Não foi por acaso que de norte a sul do Brasil travamos uma cruzada com a pauta “ideologia de gênero” no Plano Nacional de Educação e nos planos estaduais e municipais na maioria dos estados brasileiros. Os fundamentalistas, conservadores e que defendem a tradição /família e a propriedade botaram em campo seus exércitos, suas igrejas, que em sua maioria orientaram a Câmara Federal, as Assembleias Legislativas e as Câmaras Municipais que seria muito perigoso trabalhar com as relações de gênero na educação. Denominaram como uma pauta obscura.

Na concepção patriarcal, a educação precisa manter as mulheres resignadas, dominadas, dóceis, nos espaços privados, fora dos espaços de poder e por consequência fora da política. Consideram que trabalhar gênero na educação coloca em risco a sexualidade dos meninos e das meninas. Que estes temas fazem mal às crianças e adolescentes, e consideram que trabalhar as relações de gênero pode induzir as pessoas a serem lésbicas, gays e transexuais.

A face do conservadorismo da direita golpista onde joga todo o seu moralismo e atraso numa vala comum afirmando que queremos acabar com a família. Escancaram sua lesbofobia, bifobia, transfobia e homofobia, mentindo e criando uma falsa polêmica sobre uma ideologia de gênero inventada por eles. A retirada do gênero dos Planos Municipais, Estaduais e Nacional de Educação, faz parte da pauta conservadora em curso, que também se relaciona com a tramitação do Estatuto da Família que nega o direito à proteção do Estado às famílias LGBT e todas as outras famílias que fogem do padrão patriarcal e heteronormativo.

Negar para crianças e adolescentes o trabalho com as relações de classe, gênero, raça/etnia, orientação sexual e identidade de gênero e sem dúvida amordaçar, silenciar e reproduzir a cultura do estupro, fortalecendo o sistema machista da sociedade em que vivemos.

Neste cenário grotesco onde golpista vira presidente sem voto do povo, um estuprador confesso visita o ministro da Educação.

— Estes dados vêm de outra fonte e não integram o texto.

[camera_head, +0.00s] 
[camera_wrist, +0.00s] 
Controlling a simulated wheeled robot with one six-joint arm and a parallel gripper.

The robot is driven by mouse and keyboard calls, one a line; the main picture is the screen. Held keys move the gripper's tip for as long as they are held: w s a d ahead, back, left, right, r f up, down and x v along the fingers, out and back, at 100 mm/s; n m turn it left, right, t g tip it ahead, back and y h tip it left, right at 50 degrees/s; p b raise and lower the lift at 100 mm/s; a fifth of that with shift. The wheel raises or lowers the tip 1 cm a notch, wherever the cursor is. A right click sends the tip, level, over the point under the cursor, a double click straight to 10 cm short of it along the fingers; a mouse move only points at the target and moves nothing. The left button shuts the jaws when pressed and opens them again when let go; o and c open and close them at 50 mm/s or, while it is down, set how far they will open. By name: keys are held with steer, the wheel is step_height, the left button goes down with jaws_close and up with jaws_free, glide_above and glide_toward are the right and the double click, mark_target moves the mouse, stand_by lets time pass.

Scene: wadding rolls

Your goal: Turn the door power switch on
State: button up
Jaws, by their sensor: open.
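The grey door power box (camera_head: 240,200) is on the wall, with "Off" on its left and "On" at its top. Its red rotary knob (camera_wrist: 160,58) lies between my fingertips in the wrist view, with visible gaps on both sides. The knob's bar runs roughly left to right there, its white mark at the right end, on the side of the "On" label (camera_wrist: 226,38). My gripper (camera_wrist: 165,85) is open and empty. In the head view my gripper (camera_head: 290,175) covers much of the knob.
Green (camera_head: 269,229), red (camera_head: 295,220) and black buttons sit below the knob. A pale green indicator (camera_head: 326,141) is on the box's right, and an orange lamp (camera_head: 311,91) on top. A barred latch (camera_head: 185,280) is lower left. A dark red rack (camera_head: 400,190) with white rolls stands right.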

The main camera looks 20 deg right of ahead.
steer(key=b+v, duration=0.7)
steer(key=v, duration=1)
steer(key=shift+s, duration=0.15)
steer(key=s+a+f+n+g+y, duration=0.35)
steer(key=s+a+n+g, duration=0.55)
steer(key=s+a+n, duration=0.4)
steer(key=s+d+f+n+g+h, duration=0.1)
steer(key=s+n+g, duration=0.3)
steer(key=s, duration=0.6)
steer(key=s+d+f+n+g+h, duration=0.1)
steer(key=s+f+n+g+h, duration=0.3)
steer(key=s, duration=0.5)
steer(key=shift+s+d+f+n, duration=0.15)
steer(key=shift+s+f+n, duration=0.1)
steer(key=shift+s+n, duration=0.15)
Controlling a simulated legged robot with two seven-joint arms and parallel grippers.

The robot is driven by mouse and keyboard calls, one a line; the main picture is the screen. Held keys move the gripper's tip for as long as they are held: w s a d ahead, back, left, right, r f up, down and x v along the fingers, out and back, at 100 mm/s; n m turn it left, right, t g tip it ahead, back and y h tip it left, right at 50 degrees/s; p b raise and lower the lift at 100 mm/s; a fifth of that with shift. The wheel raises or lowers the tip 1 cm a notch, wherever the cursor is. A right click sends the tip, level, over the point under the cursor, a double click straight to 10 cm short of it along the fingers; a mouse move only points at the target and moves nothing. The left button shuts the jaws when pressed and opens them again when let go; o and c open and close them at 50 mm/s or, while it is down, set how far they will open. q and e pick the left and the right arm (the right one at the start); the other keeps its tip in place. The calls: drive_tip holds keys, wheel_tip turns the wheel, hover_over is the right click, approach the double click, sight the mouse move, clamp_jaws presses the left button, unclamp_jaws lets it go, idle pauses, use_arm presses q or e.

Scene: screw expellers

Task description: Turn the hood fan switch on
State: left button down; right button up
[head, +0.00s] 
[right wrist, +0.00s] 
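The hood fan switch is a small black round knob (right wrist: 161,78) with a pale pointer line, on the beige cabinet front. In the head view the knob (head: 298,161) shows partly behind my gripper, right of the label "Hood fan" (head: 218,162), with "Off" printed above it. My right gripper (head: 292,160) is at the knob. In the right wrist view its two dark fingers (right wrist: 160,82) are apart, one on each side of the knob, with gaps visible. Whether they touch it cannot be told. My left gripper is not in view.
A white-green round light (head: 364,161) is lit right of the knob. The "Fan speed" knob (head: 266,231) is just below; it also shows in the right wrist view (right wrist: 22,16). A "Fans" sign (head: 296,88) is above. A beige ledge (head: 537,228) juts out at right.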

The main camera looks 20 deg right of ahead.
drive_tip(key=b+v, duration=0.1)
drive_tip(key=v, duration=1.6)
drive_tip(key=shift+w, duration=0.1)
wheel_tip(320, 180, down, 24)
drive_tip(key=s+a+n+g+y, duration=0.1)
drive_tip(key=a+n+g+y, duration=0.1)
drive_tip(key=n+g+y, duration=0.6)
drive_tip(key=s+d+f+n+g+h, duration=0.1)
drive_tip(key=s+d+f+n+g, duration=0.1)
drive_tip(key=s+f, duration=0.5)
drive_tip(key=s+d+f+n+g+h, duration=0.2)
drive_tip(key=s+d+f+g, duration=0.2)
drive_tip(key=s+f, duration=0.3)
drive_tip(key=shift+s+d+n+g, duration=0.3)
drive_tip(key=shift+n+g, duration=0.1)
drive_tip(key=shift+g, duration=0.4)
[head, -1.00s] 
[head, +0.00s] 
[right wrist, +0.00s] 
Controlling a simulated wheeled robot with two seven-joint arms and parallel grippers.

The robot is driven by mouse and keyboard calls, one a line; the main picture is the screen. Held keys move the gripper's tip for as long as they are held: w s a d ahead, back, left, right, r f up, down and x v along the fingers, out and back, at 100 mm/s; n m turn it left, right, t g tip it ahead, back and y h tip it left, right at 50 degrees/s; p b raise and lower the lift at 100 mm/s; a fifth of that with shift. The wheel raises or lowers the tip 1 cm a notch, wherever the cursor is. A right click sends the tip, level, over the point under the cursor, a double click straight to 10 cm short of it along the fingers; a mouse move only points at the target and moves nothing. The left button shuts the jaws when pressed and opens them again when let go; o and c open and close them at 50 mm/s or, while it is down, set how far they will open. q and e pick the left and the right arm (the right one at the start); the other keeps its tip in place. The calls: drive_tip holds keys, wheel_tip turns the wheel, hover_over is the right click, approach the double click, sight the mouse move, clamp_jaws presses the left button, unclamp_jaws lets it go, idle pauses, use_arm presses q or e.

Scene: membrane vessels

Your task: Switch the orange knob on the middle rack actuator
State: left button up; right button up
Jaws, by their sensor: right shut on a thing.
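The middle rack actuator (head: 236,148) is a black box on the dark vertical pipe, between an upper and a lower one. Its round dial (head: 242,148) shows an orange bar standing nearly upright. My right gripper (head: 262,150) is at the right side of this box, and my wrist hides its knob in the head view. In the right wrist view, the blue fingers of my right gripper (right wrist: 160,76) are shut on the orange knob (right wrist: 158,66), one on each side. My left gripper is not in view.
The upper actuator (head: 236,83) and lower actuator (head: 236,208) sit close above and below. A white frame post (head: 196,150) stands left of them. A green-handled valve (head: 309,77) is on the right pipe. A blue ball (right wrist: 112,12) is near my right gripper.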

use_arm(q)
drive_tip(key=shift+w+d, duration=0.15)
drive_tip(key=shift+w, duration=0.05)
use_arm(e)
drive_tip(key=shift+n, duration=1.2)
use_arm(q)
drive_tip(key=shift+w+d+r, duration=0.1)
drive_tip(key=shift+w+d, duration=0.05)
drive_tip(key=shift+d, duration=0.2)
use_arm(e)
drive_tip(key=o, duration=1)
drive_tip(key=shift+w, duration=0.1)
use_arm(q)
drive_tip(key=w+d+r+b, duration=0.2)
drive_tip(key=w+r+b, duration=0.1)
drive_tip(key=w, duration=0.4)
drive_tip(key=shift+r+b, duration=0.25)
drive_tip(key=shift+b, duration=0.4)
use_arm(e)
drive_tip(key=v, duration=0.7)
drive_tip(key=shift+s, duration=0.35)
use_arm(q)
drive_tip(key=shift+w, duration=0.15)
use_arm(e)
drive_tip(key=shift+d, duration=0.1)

Alexandre Frota é mais um dos golpistas, que apoia Temer. Este bandido truculento foi visitar o Mendonça Filho do DEM, mais um dos provisórios que dão atestado de retrocesso e perigo para as políticas públicas que conquistamos com tanta luta nos últimos 13 anos. Frota é mais um bandido solto que cometeu estupro, e defende ardorosamente o projeto escola sem partido. Infelizmente isso não é coincidência. SÃO TODOS FARINHA DO MESMO SACO.

Mais uma ação coordenada e orquestrada pela turma que tem ódio de classe. Agora em diversos estados do Brasil querem criminalizar as professoras e professores. Projetos de lei espalhados desde o Distrito Federal pelo deputado Feral Izalci (PSDB), Erivelto Santana (PSC/BA) e Rogerio Marinho (PSDB/RN). Projetos que querem nos amordaçar, exigindo “neutralidade”, censurando e regulando a atuação dos e das docentes dentro da sala de aula.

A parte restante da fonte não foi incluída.